Figure 3 The SOHN methodology. Different sources of knowledge are unified using a common representation based on the concept of hypothesis. The hypotheses can be organised into a hierarchical network to capture the knowledge in a standardised way (page 3 of 21).

Straight away this figure in Hanser et al. (2014) suggested learning and learners and the four care domains of Hodges' model. There are profound differences of course.

The information at the start takes the form of concepts, data, but 'information' also applies. The context in combining chemistry and informatics is radically different when it comes to who, or what is learning in that first arrow. The paper's keywords are:

Machine learning Knowledge discovery Data mining SAR QSAR SOHN Interpretable model Confidence metric and Hypothesis Network.
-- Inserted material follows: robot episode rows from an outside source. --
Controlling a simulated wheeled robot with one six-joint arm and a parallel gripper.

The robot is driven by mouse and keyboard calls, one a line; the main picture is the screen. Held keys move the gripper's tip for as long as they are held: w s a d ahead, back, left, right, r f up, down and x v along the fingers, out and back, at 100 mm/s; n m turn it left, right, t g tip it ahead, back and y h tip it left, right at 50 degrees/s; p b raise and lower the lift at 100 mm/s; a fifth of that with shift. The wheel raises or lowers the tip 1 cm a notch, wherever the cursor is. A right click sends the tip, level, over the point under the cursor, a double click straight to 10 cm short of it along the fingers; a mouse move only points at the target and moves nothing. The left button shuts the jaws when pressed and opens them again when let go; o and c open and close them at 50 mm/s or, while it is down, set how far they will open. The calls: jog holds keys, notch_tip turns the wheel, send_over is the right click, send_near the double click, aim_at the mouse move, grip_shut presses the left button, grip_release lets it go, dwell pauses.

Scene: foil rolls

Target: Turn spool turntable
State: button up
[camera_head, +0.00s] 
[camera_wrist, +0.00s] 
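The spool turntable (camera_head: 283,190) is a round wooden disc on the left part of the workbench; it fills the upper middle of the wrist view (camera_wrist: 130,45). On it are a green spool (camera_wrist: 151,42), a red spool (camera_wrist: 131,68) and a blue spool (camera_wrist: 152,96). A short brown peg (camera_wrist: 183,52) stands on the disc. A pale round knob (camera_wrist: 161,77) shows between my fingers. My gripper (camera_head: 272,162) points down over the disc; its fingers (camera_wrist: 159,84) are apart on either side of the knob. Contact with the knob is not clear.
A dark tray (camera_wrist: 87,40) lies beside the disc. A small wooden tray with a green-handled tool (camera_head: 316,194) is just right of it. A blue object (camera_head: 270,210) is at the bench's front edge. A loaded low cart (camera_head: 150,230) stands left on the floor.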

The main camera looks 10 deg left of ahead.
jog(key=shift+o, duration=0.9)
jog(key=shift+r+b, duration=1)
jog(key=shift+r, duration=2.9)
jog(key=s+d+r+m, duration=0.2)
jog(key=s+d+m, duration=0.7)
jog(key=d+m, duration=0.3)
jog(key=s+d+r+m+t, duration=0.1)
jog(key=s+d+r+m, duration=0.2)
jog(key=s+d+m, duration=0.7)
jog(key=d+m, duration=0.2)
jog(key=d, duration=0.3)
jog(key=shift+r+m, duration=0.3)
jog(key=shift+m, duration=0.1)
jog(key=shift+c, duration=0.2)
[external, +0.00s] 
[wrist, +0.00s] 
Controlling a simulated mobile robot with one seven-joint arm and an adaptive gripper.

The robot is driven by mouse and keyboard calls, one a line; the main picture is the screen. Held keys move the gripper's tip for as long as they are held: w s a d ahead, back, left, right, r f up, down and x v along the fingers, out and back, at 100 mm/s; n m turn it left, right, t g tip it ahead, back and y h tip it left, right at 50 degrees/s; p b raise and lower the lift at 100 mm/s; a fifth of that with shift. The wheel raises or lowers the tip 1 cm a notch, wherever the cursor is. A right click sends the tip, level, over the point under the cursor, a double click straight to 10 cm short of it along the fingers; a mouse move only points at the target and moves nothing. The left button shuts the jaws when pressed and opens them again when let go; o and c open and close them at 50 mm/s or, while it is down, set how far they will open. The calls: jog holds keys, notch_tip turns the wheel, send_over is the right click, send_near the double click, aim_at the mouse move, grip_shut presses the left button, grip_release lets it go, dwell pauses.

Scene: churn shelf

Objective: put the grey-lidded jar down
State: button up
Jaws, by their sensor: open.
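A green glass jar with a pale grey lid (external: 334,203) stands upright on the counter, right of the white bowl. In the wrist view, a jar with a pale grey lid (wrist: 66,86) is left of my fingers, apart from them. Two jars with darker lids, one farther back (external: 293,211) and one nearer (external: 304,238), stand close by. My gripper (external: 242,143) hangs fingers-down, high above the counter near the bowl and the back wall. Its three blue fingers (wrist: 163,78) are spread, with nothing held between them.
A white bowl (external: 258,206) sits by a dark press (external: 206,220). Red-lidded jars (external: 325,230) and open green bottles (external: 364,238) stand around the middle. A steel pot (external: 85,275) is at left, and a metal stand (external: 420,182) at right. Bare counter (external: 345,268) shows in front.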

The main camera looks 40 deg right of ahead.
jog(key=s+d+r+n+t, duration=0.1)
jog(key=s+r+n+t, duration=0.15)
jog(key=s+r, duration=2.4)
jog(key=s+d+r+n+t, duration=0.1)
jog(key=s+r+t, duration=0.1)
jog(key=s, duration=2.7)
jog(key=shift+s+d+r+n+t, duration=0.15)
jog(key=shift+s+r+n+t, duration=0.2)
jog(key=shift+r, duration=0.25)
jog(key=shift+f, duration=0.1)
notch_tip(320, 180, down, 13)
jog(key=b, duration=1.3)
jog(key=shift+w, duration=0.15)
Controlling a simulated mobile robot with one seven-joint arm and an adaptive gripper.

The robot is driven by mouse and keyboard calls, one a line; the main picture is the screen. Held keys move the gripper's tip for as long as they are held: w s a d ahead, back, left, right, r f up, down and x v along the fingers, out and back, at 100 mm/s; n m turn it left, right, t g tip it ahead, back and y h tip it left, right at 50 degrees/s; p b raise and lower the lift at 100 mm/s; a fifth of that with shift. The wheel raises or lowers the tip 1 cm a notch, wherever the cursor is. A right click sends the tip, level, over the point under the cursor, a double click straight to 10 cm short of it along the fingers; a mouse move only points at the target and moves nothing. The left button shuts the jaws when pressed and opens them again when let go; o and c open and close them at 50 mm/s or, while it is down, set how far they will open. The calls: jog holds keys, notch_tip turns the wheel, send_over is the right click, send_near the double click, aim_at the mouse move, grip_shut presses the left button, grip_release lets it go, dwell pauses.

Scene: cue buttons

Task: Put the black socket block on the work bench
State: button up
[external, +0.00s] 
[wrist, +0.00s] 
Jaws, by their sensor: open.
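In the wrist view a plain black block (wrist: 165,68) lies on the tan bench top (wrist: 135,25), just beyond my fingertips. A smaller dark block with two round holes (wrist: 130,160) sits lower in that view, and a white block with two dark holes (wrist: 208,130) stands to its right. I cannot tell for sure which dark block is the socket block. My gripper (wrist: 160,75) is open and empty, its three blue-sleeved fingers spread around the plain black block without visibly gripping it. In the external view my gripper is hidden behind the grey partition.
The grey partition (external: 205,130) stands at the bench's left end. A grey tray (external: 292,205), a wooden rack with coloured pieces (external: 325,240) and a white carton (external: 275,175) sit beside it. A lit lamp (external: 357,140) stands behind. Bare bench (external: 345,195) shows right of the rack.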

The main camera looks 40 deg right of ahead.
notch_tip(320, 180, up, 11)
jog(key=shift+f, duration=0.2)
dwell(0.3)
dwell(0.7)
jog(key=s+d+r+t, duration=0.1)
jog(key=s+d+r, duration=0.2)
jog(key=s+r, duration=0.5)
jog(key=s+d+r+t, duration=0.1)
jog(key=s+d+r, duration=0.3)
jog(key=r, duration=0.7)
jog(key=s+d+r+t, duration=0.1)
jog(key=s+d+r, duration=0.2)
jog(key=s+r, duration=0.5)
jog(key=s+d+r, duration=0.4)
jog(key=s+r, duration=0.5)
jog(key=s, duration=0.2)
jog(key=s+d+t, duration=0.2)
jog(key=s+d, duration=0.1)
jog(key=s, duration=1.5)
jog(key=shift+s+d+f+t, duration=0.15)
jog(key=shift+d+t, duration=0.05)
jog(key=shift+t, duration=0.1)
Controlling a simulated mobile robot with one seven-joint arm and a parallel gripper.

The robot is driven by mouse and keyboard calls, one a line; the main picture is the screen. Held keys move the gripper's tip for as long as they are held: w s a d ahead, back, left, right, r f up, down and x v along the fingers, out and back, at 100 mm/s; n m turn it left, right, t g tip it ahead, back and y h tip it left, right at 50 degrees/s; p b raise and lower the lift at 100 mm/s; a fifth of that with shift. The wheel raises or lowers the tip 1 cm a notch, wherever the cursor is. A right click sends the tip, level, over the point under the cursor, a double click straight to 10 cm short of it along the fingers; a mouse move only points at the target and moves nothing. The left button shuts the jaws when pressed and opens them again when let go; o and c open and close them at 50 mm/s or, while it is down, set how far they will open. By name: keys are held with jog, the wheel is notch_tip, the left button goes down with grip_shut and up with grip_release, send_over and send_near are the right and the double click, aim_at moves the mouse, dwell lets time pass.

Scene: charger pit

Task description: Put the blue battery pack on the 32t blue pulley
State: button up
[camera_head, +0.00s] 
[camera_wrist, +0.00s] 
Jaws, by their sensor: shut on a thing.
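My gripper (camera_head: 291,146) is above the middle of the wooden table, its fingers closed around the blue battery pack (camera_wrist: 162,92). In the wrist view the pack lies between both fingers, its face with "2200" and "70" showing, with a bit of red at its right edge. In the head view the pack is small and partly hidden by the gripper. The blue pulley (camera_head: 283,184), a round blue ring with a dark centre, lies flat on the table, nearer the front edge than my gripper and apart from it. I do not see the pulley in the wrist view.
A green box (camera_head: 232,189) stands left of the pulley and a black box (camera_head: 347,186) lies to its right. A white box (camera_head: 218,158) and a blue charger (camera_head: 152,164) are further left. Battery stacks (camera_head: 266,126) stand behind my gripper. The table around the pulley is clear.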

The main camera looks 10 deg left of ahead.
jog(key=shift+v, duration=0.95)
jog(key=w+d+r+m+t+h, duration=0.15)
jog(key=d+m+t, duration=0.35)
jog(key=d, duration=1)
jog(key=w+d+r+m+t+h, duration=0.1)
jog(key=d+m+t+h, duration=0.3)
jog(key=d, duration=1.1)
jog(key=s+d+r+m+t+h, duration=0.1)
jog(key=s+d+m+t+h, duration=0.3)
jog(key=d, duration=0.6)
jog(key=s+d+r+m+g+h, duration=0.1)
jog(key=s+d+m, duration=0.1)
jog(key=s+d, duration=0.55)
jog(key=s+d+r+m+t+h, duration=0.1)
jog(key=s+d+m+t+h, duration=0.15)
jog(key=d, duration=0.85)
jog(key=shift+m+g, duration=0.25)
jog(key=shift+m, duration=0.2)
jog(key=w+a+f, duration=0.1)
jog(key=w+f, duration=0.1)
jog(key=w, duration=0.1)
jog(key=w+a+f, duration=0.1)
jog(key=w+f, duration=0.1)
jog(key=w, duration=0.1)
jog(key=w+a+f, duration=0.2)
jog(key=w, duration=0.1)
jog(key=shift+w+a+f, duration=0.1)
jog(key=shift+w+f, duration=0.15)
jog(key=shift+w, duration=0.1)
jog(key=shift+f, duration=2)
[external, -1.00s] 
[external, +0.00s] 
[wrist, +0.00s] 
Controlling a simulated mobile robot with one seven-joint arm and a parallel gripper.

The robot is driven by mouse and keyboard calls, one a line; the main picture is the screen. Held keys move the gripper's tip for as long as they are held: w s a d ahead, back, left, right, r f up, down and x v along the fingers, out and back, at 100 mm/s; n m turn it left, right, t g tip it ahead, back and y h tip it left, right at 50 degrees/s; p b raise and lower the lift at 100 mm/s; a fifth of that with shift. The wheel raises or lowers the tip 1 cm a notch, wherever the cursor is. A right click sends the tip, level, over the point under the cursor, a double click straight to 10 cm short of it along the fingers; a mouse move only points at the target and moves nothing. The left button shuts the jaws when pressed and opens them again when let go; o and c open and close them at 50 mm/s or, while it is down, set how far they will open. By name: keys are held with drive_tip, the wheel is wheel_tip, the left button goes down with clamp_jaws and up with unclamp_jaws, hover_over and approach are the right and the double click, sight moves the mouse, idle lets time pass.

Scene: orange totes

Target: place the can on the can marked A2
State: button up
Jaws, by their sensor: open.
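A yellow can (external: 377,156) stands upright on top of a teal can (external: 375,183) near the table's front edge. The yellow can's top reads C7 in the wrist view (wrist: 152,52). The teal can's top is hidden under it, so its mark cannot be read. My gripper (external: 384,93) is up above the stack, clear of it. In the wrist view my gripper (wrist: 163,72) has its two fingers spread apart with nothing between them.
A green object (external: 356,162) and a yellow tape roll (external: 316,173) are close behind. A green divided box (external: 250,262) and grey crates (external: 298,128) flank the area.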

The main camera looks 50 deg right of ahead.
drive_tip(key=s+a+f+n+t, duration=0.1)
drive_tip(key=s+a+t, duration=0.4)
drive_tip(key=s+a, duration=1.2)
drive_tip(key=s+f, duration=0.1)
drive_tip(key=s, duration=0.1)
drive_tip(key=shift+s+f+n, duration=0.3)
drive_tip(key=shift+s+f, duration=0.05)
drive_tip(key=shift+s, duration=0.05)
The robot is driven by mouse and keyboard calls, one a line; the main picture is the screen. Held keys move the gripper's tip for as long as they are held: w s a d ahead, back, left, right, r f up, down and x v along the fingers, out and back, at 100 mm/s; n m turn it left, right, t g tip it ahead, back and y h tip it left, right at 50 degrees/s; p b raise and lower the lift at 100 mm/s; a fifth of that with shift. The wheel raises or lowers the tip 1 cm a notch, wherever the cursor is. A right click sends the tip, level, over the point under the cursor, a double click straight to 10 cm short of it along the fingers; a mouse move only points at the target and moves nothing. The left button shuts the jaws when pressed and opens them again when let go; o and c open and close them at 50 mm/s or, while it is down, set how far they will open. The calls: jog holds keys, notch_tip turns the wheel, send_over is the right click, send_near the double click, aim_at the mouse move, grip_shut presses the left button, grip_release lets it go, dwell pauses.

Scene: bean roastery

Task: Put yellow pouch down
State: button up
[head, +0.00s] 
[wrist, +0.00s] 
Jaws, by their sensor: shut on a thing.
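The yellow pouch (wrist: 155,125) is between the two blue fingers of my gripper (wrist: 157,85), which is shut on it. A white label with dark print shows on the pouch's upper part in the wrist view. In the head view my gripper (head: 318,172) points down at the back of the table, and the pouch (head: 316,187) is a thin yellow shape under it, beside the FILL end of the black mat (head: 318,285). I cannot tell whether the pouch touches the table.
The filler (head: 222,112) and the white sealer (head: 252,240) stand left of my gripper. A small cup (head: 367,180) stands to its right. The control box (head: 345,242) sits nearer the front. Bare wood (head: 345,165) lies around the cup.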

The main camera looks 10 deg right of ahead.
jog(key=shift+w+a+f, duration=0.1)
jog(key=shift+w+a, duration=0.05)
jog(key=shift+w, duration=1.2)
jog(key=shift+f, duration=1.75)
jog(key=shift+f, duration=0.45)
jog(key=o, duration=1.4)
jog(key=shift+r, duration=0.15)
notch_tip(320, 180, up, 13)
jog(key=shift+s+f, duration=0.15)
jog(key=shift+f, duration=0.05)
To a healthcare or social care student the knowledge encountered may well be raw. The principle of Hodges' model encourages the generation of hypotheses within and then across the model's knowledge domains. The learn-er can then attempt to unify these thoughts and reflections, organising them in a variety of ways. Hodges' model is not itself in self-organising, but there is a pattern-learning process for the learner and a pattern-matching process for the expert or specialist.

Hanser, T., Barber, C., Rosser, E., Vessey, J., Webb, D., & Werner, S. (2014). Self organising hypothesis networks: A new approach for representing and structuring SAR knowledgeJournal of Cheminformatics, 6(1), 1-21.